Grand Prix series needs to find a balance to stay relevant
Organisers will need to find a way to reward local athletes while raising the standard by hosting strong international fields.
Ethiopian athlete Tadu Nare leads the 2022 Spar Grand Prix with two races remaining. Picture: Reg Caldecott
Over the last couple of decades, the Spar Grand Prix series has established itself not only as a platform for the country’s top women athletes to earn regular income, but also as a feeding ground for the nation’s rising stars.
While the first Spar Women’s Challenge 10km races were held in the early 1990s, it wasn’t until 2007 that series founder Ian Laxton suggested they be packaged together in a campaign for elite road runners.

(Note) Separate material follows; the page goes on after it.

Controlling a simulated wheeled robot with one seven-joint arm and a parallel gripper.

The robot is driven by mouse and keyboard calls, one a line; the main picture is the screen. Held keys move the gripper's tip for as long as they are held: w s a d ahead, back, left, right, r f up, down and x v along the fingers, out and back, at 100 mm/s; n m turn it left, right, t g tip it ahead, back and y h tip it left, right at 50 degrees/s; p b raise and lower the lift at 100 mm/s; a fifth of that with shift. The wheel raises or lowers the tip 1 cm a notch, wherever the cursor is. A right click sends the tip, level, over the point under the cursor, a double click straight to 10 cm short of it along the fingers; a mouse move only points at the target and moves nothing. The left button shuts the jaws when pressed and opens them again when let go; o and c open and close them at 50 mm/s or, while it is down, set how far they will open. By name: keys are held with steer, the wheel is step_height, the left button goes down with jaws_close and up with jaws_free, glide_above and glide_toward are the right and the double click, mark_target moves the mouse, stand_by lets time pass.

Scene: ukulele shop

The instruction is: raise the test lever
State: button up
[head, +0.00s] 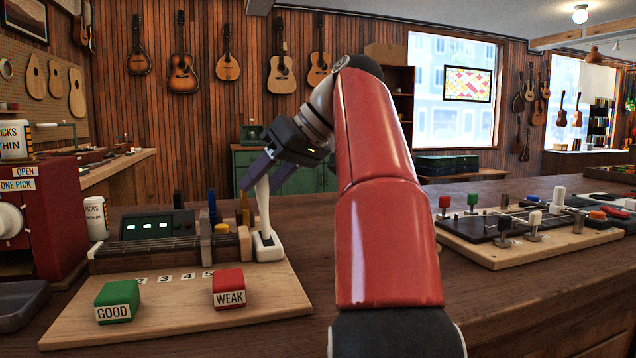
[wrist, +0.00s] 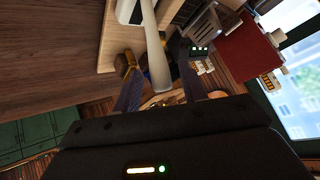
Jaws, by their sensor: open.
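The test lever (head: 263,207) is a pale, slim handle standing nearly upright in a white base (head: 267,246) at the right end of the wooden test board (head: 190,305). My gripper (head: 259,178) is at the lever's upper end, with its dark fingers pointing down. In the wrist view the lever (wrist: 157,62) runs between the two spread fingers of my gripper (wrist: 160,88). The jaws are open and do not look closed on the lever. The lever's tip is partly hidden by the fingers in the head view.
A green GOOD block (head: 117,301) and a red WEAK block (head: 229,288) sit at the board's front. A fretted neck piece (head: 150,252) lies left of the lever. A red pick dispenser (head: 45,215) stands far left, and another fixture board (head: 530,235) lies right.

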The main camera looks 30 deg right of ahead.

Since then, every one of the country’s top SA-based distance runners has shone at some point in the annual series.
A decision a few years ago, however, changed the face of the popular campaign, and after opening the door for foreigners to earn series prize money (they previously got cash prizes from races but were restricted from the overall campaign), the series now lies at a crossroads.
In terms of local development, nothing has changed, and the series continues to act as a breeding ground for young athletes.
There has also been the added benefit of the domestic standard being raised, with local athletes chasing top-class runners from other countries.
Those same visitors who have raised the standard, however, have also snatched most of the media coverage and lucrative rewards on offer, with South Africa’s top runners playing second fiddle in a battle for minor podium places.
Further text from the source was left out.